Best way to concatenate these tensor dimensions

Hello, after reading this post (For beginners: Do not use view() or reshape() to swap dimensions of tensors!) regarding the usage of .view() and .reshape(), a doubt has come to my mind.

If I had a tensor ‘A’ of dimensions A=(N, H), being ‘N’ the batch dimensions and ‘H’ the dimensions of a LSTM, and a second tensor ‘B’, of dimensions B=(T) that represents a vector of time event of duration ‘T’, what would be the best way to concatenate both of them to obtain a vector ‘C’ of dimensions C=(N,H,T)?

Thanks!

You can’t concatenate them in that way.
See tensor ‘A’ contains H numbers N times, tensor ‘B’ only T numbers. How do you want to concatenate first numbers with others?

The only way to concatenate them is to replace all ‘H’ numbers with ‘T’ numbers but ‘H’ times. However in most cases it is a bad idea. You can do it by:

import torch

A = torch.rand(3, 2)
B = torch.rand(5)
C = B.repeat(A.shape[0], A.shape[1], 1)

the output will be:

A torch.Size([3, 2])
tensor([[0.1305, 0.8649],
        [0.2945, 0.3027],
        [0.6107, 0.6925]])
---
B torch.Size([5])
tensor([0.3653, 0.6501, 0.8864, 0.0936, 0.6012])
---
C torch.Size([3, 2, 5])
tensor([[[0.3653, 0.6501, 0.8864, 0.0936, 0.6012],
         [0.3653, 0.6501, 0.8864, 0.0936, 0.6012]],

        [[0.3653, 0.6501, 0.8864, 0.0936, 0.6012],
         [0.3653, 0.6501, 0.8864, 0.0936, 0.6012]],

        [[0.3653, 0.6501, 0.8864, 0.0936, 0.6012],
         [0.3653, 0.6501, 0.8864, 0.0936, 0.6012]]])

Thanks for your answer!

Could it be done more elegantly through a NN? I mean, having two inputs A=(N, H) and B=(T), and desiring to have a third tensor C=(N,H,T) as an output, which could be interpreted as a different vector of dimensions ‘T’ for each of the elements of ‘A’, could I concatenate ‘A’ and ‘B’ though a nn.Linear?

Thanks again!

Yes, it could be done. However to train NN, you need examples of correct outputs . Sometimes some additional hidden layers are required, not only the single dense layer.

Maybe a better idea is describing the main problem as a whole. Maybe your approach is not well fitted to your original problem. It is possible that we will find a better solution.

Thanks again, I will try to briefly summarise the problem and why I need to do this: I’m implementing a small module which is intended to operate as an attention network inside a bigger model.

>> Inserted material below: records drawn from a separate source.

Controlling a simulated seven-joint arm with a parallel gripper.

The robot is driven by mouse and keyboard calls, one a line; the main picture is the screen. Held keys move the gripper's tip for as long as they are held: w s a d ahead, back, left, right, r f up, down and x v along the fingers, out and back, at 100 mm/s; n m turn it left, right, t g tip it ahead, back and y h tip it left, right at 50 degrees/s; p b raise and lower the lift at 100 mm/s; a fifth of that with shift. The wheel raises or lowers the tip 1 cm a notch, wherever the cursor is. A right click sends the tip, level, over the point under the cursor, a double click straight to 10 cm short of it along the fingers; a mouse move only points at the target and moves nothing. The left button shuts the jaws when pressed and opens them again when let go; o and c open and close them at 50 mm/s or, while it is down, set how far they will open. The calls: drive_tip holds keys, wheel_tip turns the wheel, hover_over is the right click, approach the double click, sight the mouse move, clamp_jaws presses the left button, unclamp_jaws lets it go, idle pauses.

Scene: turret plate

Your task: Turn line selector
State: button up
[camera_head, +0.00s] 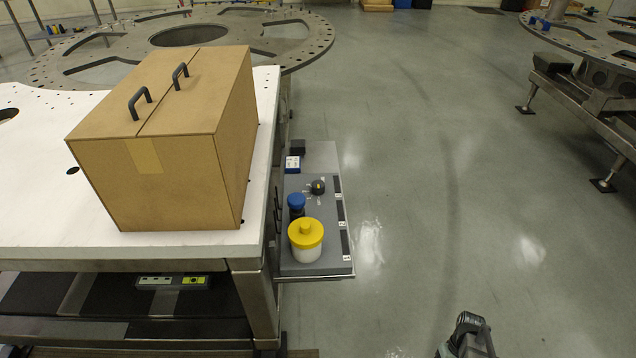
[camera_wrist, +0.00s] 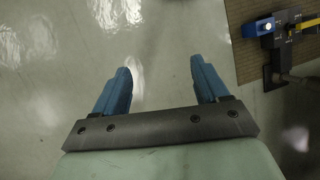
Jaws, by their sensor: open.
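The line selector appears to be the small dark round knob (camera_head: 318,187) with a yellow mark, on the grey side panel (camera_head: 330,262) at the table's right edge in the head view. Its exact setting is too small to read. My gripper (camera_wrist: 162,80) shows in the wrist view with its two blue fingers spread apart and nothing between them, above the bare floor. Part of my arm shows at the bottom of the head view, right of the panel and well apart from it. The knob does not show clearly in the wrist view.
A large cardboard box (camera_head: 165,180) stands on the white table (camera_head: 30,215). Floor right of the panel is clear.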

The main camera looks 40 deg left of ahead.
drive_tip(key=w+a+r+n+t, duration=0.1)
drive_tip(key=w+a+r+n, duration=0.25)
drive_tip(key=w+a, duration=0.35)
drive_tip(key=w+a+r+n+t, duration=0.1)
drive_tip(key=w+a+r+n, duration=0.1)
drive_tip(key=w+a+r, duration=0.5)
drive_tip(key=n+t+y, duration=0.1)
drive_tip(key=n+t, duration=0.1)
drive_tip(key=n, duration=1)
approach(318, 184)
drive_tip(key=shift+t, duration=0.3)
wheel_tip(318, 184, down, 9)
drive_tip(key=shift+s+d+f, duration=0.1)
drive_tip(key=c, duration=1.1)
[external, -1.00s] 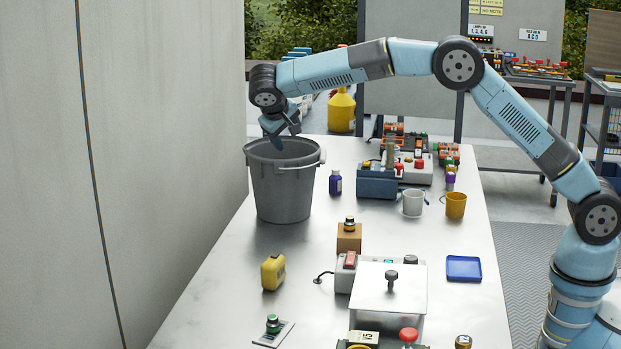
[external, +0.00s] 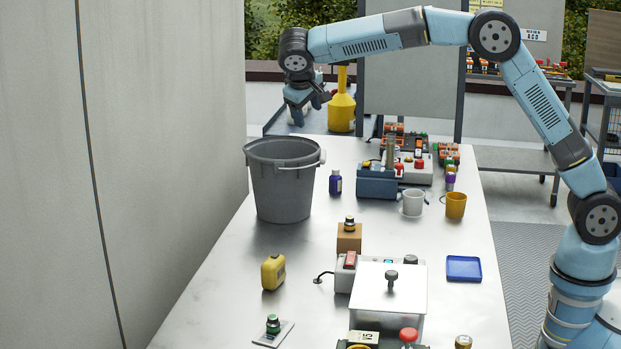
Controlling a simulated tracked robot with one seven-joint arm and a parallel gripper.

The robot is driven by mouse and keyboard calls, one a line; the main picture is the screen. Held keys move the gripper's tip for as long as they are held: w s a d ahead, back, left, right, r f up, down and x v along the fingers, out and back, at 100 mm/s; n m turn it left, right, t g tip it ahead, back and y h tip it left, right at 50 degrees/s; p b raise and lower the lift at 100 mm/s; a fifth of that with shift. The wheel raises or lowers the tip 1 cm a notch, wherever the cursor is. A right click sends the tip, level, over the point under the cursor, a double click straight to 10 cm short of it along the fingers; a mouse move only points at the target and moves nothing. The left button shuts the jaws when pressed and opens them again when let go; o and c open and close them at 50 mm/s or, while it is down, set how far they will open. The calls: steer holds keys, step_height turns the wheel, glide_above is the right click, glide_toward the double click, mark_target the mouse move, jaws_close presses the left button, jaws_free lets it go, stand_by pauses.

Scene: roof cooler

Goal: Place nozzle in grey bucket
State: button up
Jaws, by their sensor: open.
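The grey bucket (external: 281,190) stands upright at the far left of the table, with its handle resting at the rim on the right. Its inside is mostly hidden by the near wall, and I see no nozzle in it from this view. My gripper (external: 303,112) is open, above and behind the bucket's right rim, clear of it. No held object can be made out between its fingers. I cannot identify the nozzle anywhere on the table.
A blue bottle (external: 335,182) stands right of the bucket. A white mug (external: 412,203), a yellow mug (external: 456,205) and a control box (external: 377,184) are further right. A yellow container (external: 273,272) and a lidded metal box (external: 389,289) are nearer. The left wall is close to the bucket.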

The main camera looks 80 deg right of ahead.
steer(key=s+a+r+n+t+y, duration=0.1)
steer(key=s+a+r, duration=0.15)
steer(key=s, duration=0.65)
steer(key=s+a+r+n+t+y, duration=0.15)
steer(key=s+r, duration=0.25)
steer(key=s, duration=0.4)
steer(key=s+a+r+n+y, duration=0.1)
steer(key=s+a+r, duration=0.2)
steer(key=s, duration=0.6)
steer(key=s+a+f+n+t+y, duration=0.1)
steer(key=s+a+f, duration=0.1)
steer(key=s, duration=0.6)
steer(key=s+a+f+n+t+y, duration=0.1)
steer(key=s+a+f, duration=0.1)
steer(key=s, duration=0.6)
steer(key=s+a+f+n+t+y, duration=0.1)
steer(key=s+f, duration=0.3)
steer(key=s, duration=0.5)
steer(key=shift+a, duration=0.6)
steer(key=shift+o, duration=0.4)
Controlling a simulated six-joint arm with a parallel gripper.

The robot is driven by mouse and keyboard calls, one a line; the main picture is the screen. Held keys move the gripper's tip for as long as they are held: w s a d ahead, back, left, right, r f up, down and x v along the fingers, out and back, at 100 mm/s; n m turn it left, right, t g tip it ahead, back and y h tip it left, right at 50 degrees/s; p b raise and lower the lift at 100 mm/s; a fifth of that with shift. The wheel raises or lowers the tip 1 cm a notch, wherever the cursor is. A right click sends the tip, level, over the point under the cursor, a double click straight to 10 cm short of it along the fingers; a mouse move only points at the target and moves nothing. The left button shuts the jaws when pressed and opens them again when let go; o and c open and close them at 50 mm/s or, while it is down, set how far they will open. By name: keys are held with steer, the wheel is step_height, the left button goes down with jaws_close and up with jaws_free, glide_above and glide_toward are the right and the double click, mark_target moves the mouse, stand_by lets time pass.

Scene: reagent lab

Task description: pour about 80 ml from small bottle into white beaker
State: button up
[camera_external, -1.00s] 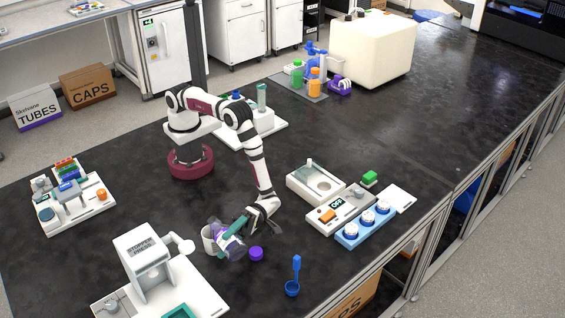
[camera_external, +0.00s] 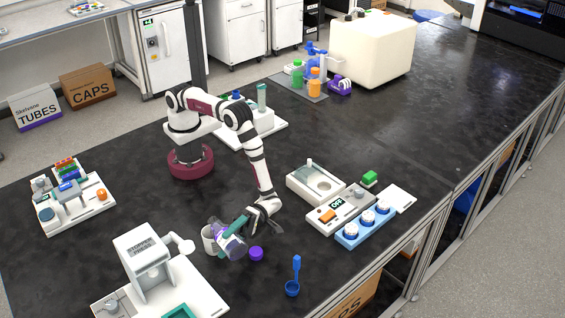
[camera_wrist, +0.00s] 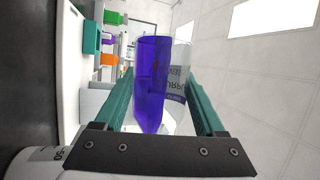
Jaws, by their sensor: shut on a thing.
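My gripper (camera_external: 233,226) is shut on the small bottle (camera_external: 232,243), a clear bottle with purple liquid and a label. The bottle is strongly tilted, its upper end toward the white beaker (camera_external: 208,238) on the bench. In the wrist view the bottle (camera_wrist: 152,85) lies between the green fingers of my gripper (camera_wrist: 160,95), with purple liquid along one side. Part of the white beaker (camera_wrist: 40,163) with dark markings shows at the lower left of the wrist view. The bottle partly hides the beaker in the external view, and I cannot see the liquid level inside the beaker.
A purple cap (camera_external: 256,254) lies on the bench right of the bottle. A blue spoon-like tool (camera_external: 292,280) stands nearer the front edge. A white machine (camera_external: 145,262) is at the lower left, and a balance-like device (camera_external: 338,212) is to the right.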

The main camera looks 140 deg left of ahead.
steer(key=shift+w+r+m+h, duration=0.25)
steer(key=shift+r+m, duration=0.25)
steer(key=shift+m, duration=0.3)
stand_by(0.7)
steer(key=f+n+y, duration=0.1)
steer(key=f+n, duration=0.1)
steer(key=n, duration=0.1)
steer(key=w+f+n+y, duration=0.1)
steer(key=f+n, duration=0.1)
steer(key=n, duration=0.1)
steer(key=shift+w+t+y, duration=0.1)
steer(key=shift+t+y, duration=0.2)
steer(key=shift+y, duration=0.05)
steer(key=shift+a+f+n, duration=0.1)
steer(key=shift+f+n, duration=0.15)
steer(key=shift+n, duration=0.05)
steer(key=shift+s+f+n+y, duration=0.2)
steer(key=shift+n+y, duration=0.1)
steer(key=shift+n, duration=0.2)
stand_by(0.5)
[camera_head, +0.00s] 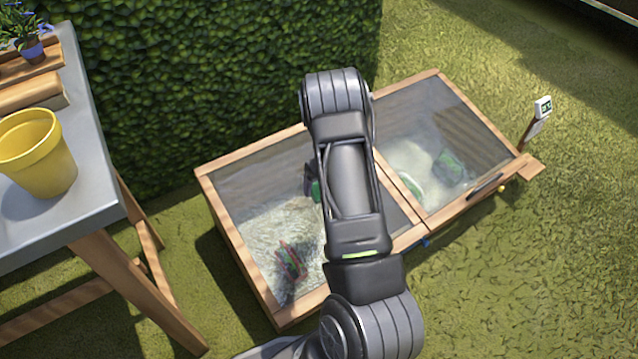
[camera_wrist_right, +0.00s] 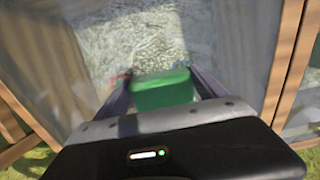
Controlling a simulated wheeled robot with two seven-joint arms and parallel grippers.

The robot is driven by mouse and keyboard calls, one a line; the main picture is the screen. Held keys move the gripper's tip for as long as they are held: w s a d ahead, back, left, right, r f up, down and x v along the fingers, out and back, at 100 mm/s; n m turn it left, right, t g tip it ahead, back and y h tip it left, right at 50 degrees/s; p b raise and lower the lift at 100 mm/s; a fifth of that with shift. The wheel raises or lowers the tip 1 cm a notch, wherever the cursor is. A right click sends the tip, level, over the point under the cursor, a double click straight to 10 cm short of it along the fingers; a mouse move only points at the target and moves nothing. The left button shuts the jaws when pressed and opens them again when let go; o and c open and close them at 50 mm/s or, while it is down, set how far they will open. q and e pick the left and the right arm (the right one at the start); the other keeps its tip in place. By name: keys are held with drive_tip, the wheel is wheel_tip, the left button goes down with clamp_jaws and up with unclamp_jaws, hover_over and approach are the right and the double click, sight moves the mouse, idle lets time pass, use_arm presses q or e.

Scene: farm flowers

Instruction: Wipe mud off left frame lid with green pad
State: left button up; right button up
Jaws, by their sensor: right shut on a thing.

This attention module has two different inputs: a vector that would be ‘B’ of dimension (F) and a matrix ‘A’, with dimensions (B, E). Combining both inputs, I want to obtain a third tensor ‘C’ of dimensions (B,E,F), which would be the ‘alpha’ of the attention module. That means that this variable ‘C’ multiply other variable ‘D’ of dimensions D=(B,E,F), obtaining the output [also of dimensions (B,E,F)].

Summarised, I need:

C = f(A,B).
C = softmax( C ), to make each element between (0,1).
output = C x D, where ‘x’ would be a dot product attention.

In all this scheme, I’m having troubles finding the optimal way to combine A=(B,E) and B=(F) into a 3D tensor of dimensions (B,E,X) where X could be change into the desired dimensions F with a nn.Linear.

Thanks again!

You can use this:

A = torch.rand(30, 20)
B = torch.rand(10)

class Network(torch.nn.Module):
    def __init__(self):
        super(Network, self).__init__()
        
        self.linear = torch.nn.Linear(11, 10) #11 -> 1 from x + 10 from y
        self.softmax = torch.nn.Softmax(dim=1)
        
    def forward(self, x, y):
        x = x.unsqueeze(2)
        y = y.repeat(x.shape[0], x.shape[1], 1)
       
        z = torch.cat((x, y), dim = 2)
        z = self.linear(z)
        z = self.softmax(z)
        
        return z
    
net = Network()
C = net(A, B)
print(C.shape)

Of course you can design the model with additional layers.